* **Written exercise**
Leave out every picture, then output exactly the lines between the ones holding "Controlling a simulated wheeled" and "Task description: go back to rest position", inclusive, and nothing beyond them.

◇ ◇ ◇ ◇

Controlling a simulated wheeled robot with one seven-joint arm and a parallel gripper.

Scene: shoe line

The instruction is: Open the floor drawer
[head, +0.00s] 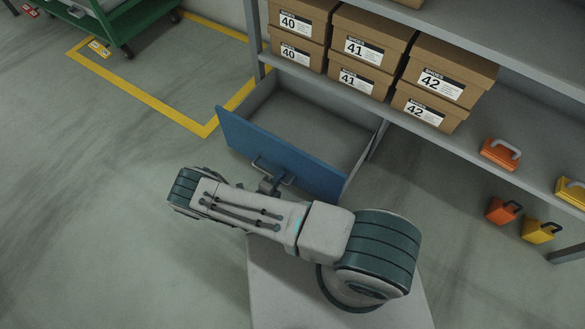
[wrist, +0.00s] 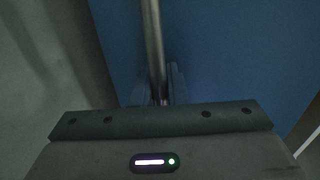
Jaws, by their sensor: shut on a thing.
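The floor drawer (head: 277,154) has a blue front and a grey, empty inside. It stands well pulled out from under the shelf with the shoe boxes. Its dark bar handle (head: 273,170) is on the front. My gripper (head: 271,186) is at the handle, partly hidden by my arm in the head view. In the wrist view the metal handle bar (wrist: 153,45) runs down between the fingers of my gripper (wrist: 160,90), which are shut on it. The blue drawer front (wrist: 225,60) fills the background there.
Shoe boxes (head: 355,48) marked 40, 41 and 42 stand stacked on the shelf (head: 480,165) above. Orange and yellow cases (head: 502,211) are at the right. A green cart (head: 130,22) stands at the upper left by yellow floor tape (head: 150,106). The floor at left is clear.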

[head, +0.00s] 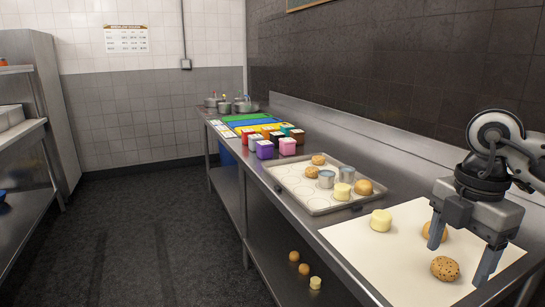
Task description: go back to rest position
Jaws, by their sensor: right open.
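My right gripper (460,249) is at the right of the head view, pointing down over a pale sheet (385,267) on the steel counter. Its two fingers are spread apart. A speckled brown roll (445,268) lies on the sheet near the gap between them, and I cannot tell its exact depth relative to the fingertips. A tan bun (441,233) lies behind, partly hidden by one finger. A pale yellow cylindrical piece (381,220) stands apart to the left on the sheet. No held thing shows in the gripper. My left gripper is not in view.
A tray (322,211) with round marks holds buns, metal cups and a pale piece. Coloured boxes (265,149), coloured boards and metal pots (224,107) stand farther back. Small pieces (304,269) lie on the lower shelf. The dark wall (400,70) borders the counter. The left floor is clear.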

◇ ◇ ◇ ◇

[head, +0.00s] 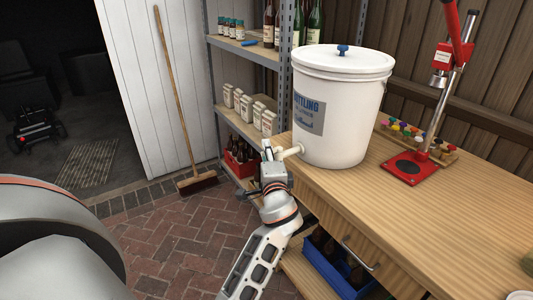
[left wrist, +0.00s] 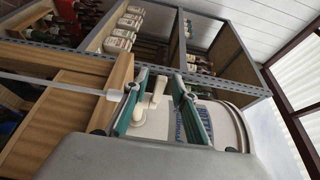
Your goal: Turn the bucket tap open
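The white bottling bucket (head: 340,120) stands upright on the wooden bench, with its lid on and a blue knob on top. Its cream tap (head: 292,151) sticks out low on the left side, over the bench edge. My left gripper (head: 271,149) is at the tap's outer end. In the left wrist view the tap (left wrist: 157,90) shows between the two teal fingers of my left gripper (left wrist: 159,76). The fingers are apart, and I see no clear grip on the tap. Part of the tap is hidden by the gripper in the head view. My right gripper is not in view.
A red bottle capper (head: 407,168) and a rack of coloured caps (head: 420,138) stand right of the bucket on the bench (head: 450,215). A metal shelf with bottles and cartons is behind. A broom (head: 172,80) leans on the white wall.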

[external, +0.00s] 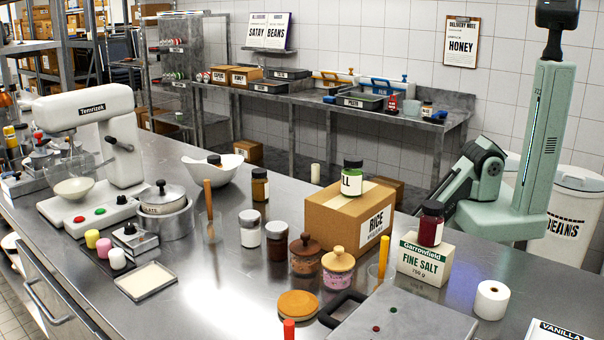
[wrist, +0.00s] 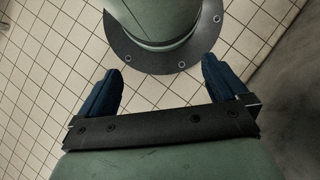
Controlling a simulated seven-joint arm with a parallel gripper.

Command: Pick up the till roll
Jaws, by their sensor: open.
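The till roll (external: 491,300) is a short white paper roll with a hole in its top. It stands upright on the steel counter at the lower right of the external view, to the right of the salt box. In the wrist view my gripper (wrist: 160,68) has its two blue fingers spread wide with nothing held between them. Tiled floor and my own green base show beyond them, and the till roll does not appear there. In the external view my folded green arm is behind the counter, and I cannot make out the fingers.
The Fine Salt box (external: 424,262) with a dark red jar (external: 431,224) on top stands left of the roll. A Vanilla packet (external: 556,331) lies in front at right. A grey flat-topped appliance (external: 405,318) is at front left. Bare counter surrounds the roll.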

◇ ◇ ◇ ◇

* **Result of this task**
Controlling a simulated wheeled robot with one seven-joint arm and a parallel gripper.

Scene: shoe line

The instruction is: Open the floor drawer
[head, +0.00s] 
[wrist, +0.00s] 
Jaws, by their sensor: shut on a thing.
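The floor drawer (head: 277,154) has a blue front and a grey, empty inside. It stands well pulled out from under the shelf with the shoe boxes. Its dark bar handle (head: 273,170) is on the front. My gripper (head: 271,186) is at the handle, partly hidden by my arm in the head view. In the wrist view the metal handle bar (wrist: 153,45) runs down between the fingers of my gripper (wrist: 160,90), which are shut on it. The blue drawer front (wrist: 225,60) fills the background there.
Shoe boxes (head: 355,48) marked 40, 41 and 42 stand stacked on the shelf (head: 480,165) above. Orange and yellow cases (head: 502,211) are at the right. A green cart (head: 130,22) stands at the upper left by yellow floor tape (head: 150,106). The floor at left is clear.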

[head, +0.00s] 
Task description: go back to rest position

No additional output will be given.